Work instructions:
Copy out the line that contains "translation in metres", the line that contains "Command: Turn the", and every line between them, exactly, and nothing else.

-- BEGIN Data for this exercise --

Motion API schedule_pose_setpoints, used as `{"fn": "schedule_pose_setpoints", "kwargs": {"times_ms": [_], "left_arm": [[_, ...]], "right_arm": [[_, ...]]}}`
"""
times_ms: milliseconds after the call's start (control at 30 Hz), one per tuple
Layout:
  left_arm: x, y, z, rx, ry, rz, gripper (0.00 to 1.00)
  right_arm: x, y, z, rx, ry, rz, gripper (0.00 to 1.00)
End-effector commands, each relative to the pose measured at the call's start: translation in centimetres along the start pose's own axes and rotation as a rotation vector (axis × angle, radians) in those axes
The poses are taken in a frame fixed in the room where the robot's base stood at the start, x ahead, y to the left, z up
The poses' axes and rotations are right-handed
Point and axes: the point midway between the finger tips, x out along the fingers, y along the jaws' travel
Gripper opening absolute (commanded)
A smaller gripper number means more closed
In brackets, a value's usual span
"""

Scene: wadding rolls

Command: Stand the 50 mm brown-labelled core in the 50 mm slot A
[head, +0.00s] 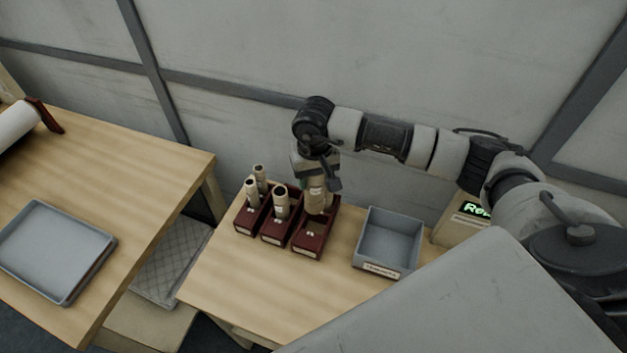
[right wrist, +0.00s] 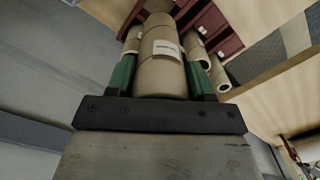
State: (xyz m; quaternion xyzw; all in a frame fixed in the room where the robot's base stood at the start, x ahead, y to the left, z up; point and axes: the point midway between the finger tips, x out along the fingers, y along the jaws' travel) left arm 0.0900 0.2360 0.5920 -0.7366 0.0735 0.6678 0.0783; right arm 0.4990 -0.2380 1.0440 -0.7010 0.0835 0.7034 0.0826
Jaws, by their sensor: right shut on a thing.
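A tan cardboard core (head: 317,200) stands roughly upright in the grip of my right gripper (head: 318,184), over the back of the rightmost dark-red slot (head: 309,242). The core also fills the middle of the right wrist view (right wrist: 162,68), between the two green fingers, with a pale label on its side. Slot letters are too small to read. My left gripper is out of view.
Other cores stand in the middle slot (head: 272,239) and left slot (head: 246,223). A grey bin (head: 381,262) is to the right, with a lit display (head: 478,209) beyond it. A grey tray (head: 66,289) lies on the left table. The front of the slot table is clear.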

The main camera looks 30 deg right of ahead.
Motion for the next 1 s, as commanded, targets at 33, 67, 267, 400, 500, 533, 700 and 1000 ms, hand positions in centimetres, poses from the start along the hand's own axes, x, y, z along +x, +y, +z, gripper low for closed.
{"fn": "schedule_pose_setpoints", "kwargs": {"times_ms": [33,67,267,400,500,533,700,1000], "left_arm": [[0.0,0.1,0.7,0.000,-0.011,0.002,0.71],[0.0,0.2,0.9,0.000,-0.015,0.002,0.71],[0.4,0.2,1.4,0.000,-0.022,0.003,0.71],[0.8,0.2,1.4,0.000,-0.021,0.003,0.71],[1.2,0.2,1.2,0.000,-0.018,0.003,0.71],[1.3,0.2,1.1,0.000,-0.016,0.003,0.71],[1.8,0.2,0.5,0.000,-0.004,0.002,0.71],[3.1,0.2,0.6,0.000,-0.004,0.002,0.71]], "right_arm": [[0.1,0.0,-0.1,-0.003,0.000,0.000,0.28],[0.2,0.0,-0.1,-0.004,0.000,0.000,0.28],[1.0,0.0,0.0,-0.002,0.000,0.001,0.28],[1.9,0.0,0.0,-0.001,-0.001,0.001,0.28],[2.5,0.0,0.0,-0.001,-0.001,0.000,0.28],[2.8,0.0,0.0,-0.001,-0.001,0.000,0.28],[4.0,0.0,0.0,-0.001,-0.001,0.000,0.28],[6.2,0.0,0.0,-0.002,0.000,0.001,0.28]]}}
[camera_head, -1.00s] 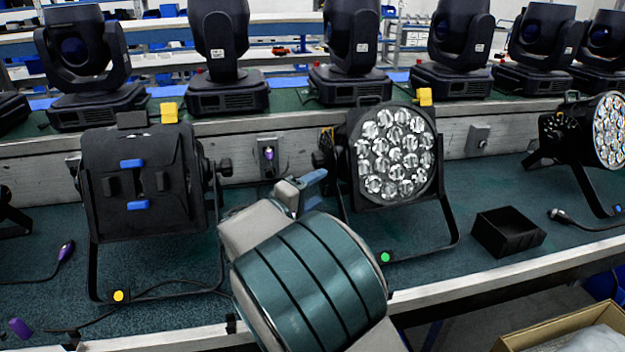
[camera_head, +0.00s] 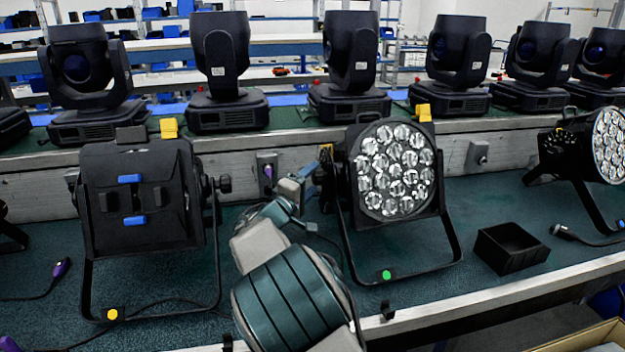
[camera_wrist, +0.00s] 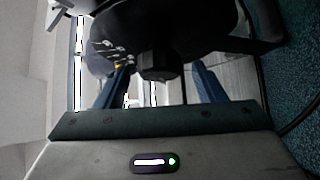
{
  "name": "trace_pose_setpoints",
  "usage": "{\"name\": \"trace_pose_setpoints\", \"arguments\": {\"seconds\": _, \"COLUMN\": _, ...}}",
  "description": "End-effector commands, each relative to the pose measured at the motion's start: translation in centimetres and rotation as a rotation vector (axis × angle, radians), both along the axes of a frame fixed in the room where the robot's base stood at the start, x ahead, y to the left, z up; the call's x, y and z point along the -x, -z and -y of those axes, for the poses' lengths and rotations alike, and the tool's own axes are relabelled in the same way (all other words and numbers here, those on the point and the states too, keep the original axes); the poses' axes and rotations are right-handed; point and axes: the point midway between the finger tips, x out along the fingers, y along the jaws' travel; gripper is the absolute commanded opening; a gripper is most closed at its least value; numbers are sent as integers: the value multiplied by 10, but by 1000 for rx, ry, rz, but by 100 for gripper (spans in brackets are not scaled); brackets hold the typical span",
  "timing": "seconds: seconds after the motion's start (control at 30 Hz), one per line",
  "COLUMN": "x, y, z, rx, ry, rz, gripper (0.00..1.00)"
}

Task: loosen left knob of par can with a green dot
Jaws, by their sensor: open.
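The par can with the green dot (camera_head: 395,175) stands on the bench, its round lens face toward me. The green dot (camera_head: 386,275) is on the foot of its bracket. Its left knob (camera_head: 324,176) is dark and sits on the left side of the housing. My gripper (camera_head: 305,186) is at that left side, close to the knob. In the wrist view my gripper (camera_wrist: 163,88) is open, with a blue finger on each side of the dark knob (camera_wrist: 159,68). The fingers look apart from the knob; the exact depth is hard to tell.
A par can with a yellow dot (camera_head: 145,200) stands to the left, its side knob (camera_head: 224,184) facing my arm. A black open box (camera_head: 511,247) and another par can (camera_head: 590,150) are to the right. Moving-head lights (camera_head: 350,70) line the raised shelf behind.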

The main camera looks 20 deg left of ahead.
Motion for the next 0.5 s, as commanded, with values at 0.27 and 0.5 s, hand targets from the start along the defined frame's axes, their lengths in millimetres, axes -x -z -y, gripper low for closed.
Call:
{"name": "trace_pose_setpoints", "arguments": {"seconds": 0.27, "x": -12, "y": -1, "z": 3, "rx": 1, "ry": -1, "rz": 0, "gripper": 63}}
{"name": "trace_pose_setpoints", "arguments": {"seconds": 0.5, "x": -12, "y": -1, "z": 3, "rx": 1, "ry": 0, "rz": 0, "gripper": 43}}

-- END Data for this exercise --
-- BEGIN Data for this exercise --

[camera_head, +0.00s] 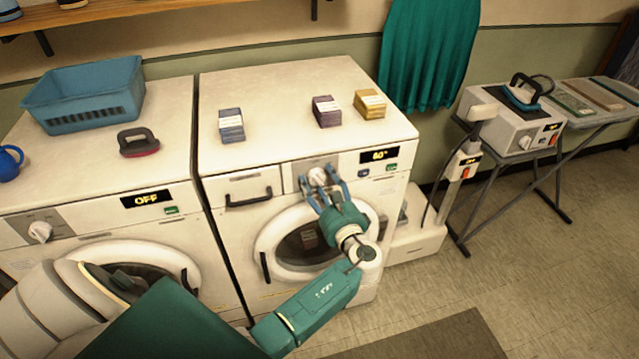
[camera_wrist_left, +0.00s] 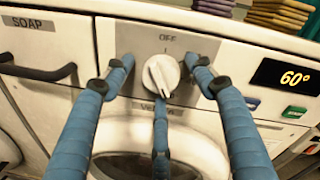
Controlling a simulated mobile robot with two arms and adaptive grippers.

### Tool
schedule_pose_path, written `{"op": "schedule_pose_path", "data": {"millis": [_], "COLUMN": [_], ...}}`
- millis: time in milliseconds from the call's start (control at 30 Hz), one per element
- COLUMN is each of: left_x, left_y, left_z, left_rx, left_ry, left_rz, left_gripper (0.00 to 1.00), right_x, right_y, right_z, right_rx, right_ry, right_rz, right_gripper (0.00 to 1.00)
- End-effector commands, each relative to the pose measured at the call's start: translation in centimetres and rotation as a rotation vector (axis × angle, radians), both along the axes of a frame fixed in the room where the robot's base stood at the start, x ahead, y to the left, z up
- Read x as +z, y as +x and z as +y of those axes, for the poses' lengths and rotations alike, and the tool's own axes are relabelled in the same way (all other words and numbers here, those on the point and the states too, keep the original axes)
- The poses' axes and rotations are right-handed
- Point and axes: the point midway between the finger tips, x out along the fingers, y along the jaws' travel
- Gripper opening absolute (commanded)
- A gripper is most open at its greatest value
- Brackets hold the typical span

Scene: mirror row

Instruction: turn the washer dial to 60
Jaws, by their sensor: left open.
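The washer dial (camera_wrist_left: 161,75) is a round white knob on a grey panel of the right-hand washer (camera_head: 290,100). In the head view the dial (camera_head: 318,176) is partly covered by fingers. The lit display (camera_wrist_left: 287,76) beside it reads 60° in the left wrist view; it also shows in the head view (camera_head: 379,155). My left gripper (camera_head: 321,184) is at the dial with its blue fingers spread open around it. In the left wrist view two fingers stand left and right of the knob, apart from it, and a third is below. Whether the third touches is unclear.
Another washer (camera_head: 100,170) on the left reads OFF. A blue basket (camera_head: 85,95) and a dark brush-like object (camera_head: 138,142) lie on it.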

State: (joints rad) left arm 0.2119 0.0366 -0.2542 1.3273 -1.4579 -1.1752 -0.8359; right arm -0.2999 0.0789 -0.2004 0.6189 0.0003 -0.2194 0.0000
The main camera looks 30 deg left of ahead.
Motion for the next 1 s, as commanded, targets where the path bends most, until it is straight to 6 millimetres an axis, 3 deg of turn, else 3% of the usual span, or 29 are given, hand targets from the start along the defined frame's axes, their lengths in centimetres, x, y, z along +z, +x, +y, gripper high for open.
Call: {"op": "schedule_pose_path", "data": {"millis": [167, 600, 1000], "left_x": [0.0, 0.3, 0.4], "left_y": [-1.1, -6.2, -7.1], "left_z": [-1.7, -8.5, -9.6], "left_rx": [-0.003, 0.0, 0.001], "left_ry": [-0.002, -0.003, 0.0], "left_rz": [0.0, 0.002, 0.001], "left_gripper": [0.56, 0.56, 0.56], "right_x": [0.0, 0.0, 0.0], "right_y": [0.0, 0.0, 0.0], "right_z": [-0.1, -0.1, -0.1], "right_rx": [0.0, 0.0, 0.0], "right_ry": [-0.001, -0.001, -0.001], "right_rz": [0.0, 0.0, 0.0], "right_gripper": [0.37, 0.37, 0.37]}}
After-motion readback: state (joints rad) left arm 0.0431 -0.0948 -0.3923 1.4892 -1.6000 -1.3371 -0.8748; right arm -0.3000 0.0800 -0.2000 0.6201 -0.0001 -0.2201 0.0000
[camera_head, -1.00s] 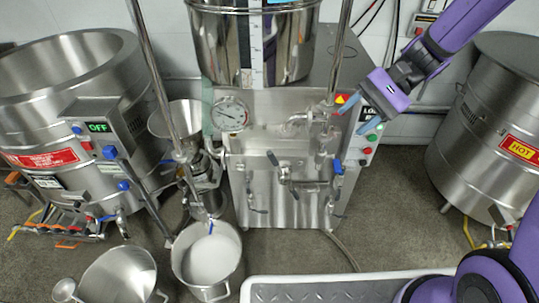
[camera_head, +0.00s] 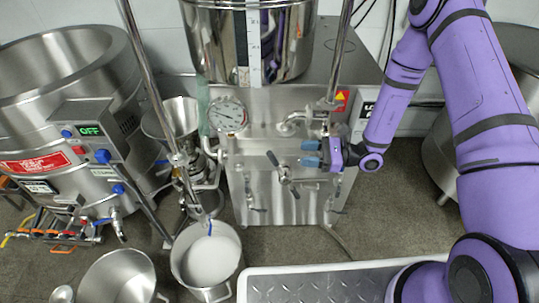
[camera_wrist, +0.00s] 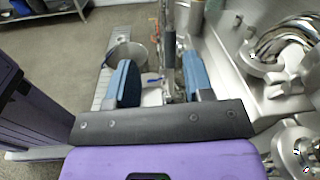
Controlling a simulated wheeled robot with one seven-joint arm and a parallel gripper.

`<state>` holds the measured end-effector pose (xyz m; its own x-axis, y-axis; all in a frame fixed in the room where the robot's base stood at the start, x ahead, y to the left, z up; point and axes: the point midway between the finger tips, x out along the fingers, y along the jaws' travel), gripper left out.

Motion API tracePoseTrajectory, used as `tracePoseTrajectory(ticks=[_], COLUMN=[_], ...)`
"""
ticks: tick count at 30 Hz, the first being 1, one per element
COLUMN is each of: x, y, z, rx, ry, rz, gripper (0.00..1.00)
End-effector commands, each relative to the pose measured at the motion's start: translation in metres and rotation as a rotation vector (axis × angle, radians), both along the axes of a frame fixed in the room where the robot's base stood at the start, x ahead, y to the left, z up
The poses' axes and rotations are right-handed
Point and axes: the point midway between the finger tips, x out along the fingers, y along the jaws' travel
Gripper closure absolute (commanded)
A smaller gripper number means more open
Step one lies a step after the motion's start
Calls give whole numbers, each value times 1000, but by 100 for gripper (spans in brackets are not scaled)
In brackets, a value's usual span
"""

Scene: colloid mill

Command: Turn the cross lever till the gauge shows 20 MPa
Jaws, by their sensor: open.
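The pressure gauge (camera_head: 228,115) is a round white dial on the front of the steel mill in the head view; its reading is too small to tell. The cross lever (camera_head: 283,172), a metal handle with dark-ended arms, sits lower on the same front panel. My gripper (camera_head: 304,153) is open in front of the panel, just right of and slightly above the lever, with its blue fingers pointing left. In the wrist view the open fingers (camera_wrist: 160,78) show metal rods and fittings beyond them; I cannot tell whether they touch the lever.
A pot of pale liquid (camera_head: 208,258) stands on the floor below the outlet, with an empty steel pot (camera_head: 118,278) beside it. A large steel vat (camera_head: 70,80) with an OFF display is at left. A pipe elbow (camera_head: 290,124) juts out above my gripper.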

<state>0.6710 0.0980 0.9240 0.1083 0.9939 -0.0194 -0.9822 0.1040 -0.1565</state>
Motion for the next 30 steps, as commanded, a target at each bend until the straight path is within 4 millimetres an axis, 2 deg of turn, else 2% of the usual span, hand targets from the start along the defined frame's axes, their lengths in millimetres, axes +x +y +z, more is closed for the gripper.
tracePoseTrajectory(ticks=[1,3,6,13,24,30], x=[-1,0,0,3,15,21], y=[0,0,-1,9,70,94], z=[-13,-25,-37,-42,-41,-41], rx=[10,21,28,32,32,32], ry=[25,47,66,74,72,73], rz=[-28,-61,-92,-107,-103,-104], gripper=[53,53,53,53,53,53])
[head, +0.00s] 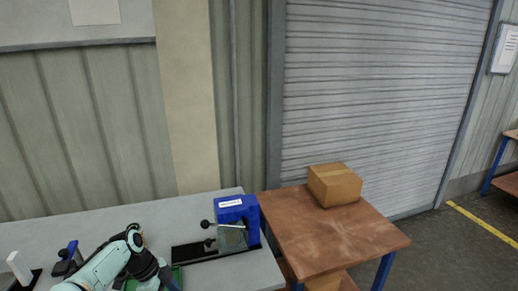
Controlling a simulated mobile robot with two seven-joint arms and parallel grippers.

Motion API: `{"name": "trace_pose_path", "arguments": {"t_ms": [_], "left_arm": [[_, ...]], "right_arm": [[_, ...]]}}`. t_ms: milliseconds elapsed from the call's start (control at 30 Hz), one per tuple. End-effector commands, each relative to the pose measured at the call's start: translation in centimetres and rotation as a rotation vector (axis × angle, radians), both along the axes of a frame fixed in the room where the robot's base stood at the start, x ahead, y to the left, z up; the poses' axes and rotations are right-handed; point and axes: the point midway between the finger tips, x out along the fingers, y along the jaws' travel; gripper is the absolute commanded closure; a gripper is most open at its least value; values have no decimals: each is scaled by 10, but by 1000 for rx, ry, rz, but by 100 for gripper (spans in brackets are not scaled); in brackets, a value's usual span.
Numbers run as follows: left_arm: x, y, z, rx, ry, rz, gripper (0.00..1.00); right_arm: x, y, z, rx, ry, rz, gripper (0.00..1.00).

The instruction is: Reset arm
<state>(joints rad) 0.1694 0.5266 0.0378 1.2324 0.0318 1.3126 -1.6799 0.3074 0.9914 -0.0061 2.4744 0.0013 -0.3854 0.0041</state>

-- END Data for this exercise --
-- BEGIN Data for this exercise --

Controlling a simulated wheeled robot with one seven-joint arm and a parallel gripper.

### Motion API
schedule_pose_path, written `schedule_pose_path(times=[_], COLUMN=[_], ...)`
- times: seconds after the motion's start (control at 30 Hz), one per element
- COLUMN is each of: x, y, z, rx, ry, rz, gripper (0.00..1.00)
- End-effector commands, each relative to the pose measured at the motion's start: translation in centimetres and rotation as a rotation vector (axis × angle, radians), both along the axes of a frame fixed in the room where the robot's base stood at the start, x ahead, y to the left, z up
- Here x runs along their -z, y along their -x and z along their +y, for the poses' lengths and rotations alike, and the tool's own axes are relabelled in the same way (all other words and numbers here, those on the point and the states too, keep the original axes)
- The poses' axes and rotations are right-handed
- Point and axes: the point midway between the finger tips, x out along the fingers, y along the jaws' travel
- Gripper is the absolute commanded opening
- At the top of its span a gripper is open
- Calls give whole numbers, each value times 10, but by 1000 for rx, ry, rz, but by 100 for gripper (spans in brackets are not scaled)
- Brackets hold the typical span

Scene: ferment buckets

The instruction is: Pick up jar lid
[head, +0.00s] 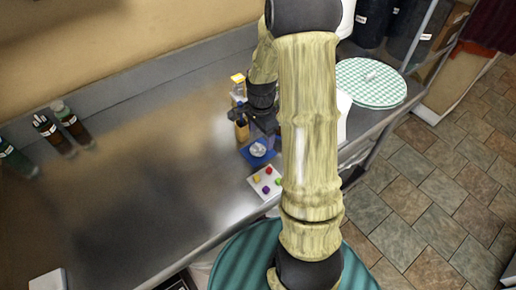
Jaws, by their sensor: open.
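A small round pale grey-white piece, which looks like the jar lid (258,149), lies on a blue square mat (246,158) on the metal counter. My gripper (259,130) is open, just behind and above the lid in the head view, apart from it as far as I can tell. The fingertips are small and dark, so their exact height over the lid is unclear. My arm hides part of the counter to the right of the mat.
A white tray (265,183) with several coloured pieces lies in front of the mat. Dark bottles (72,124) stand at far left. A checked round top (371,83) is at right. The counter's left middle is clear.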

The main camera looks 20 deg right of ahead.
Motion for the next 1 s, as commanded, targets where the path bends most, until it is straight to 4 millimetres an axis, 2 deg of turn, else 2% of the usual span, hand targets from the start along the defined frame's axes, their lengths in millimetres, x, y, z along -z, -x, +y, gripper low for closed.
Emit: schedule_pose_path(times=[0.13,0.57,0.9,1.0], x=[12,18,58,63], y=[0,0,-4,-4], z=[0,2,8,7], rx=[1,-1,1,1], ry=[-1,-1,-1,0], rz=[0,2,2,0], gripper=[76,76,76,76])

-- END Data for this exercise --

Complete output:
End-effector commands, each relative to the pose measured at the motion's start: translation in metres and rotation as a rotation vector (axis × angle, radians), both along the axes of a frame fixed in the room where the robot's base stood at the start, x ahead, y to the left, z up
The poses' axes and rotations are right-handed
Point and axes: the point midway between the finger tips, x out along the fingers, y along the jaws' travel
Gripper closure absolute (commanded)
A smaller gripper number means more open
Step one lies a step after the motion's start
Calls give whole numbers, each value times 1000, but by 100 for gripper (spans in brackets are not scaled)
In brackets, a value's usual span
"""

Scene: colloid mill

Command: Turn the cross lever till the gauge shows 20 MPa

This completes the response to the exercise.